#### WRITTEN TASK
Copy, exactly and only, the lines from the one with "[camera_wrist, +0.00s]" up to and including the one with "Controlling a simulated", leaving pictures out.

#### INFORMATION SHOWN
============

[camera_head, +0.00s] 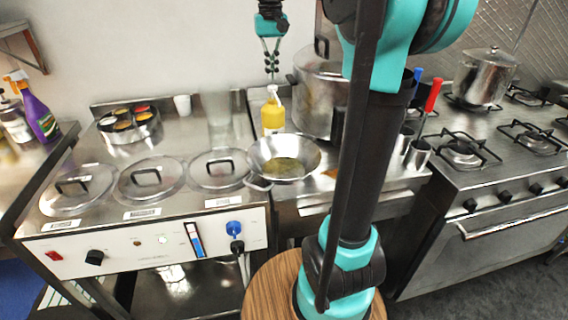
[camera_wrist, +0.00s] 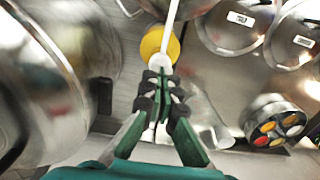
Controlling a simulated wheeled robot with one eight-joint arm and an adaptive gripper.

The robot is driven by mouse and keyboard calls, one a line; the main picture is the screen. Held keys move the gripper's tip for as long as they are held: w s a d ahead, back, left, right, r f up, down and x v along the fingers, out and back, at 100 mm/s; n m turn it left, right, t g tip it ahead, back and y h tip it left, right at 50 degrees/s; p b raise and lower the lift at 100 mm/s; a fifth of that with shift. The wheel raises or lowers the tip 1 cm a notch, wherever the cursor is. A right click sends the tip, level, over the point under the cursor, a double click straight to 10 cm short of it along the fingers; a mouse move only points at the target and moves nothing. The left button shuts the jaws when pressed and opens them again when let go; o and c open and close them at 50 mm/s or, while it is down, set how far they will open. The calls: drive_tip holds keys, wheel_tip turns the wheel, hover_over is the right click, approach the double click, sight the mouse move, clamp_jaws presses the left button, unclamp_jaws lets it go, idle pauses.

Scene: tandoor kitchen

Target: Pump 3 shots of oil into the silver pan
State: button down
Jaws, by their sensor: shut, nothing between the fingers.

============

#### ANSWER TO THE TASK
[camera_wrist, +0.00s] 
Controlling a simulated wheeled robot with one eight-joint arm and an adaptive gripper.

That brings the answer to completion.